▶ **Problem requirements**:
Print again only this span: the line with "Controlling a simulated", the line with "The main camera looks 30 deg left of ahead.", and all lines between them, exactly as given.

▶ **Given data**:

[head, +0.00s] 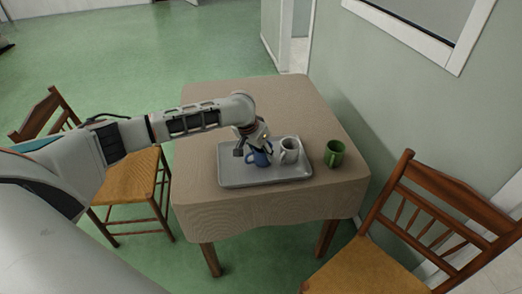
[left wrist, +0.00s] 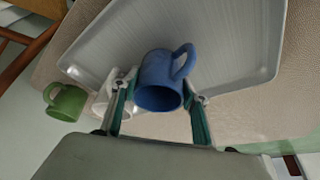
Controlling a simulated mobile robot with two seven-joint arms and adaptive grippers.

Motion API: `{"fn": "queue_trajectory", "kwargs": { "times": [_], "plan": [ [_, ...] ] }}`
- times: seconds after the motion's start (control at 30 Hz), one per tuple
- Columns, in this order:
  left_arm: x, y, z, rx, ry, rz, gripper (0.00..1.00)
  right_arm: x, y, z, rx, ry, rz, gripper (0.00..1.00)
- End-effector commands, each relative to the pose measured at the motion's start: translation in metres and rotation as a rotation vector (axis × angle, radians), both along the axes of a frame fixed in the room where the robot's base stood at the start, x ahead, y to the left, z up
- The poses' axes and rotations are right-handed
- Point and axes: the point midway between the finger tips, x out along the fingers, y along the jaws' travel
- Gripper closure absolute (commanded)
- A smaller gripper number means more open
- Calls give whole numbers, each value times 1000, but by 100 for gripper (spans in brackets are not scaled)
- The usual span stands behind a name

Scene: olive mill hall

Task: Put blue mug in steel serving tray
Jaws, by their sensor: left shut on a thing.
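The blue mug (head: 260,158) is between the fingers of my left gripper (head: 254,146), over the left-middle part of the grey steel serving tray (head: 240,182). In the left wrist view the gripper (left wrist: 163,97) is shut on the blue mug (left wrist: 160,78), its handle pointing away from the gripper. The tray (left wrist: 228,40) lies behind the mug there. I cannot tell whether the mug's base touches the tray. The gripper hides part of the mug in the head view. My right gripper is not in view.
A whitish mug (head: 289,151) stands in the tray just right of the blue mug. A green mug (head: 334,154) stands on the cloth-covered table (head: 217,104) right of the tray. Wooden chairs flank the table; a wall (head: 390,120) is at right. The table's far part is clear.

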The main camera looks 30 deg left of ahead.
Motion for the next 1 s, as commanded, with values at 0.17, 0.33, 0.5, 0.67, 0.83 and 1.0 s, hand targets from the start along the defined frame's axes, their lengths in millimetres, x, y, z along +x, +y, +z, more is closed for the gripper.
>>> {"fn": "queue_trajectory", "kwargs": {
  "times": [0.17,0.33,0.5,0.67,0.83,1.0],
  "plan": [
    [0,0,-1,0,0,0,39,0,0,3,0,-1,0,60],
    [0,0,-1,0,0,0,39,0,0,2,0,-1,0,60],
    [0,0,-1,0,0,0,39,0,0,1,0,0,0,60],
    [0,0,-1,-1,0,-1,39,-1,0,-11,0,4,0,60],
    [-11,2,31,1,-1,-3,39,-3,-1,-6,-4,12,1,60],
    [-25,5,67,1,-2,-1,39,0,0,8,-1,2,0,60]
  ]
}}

▶ **Result**:
Controlling a simulated mobile robot with two seven-joint arms and adaptive grippers.

Motion API: `{"fn": "queue_trajectory", "kwargs": { "times": [_], "plan": [ [_, ...] ] }}`
- times: seconds after the motion's start (control at 30 Hz), one per tuple
- Columns, in this order:
  left_arm: x, y, z, rx, ry, rz, gripper (0.00..1.00)
  right_arm: x, y, z, rx, ry, rz, gripper (0.00..1.00)
- End-effector commands, each relative to the pose measured at the motion's start: translation in metres and rotation as a rotation vector (axis × angle, radians), both along the axes of a frame fixed in the room where the robot's base stood at the start, x ahead, y to the left, z up
- The poses' axes and rotations are right-handed
- Point and axes: the point midway between the finger tips, x out along the fingers, y along the jaws' travel
- Gripper closure absolute (commanded)
- A smaller gripper number means more open
- Calls give whole numbers, each value times 1000, but by 100 for gripper (spans in brackets are not scaled)
- The usual span stands behind a name

Scene: olive mill hall

Task: Put blue mug in steel serving tray
Jaws, by their sensor: left shut on a thing.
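The blue mug (head: 260,158) is between the fingers of my left gripper (head: 254,146), over the left-middle part of the grey steel serving tray (head: 240,182). In the left wrist view the gripper (left wrist: 163,97) is shut on the blue mug (left wrist: 160,78), its handle pointing away from the gripper. The tray (left wrist: 228,40) lies behind the mug there. I cannot tell whether the mug's base touches the tray. The gripper hides part of the mug in the head view. My right gripper is not in view.
A whitish mug (head: 289,151) stands in the tray just right of the blue mug. A green mug (head: 334,154) stands on the cloth-covered table (head: 217,104) right of the tray. Wooden chairs flank the table; a wall (head: 390,120) is at right. The table's far part is clear.

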The main camera looks 30 deg left of ahead.

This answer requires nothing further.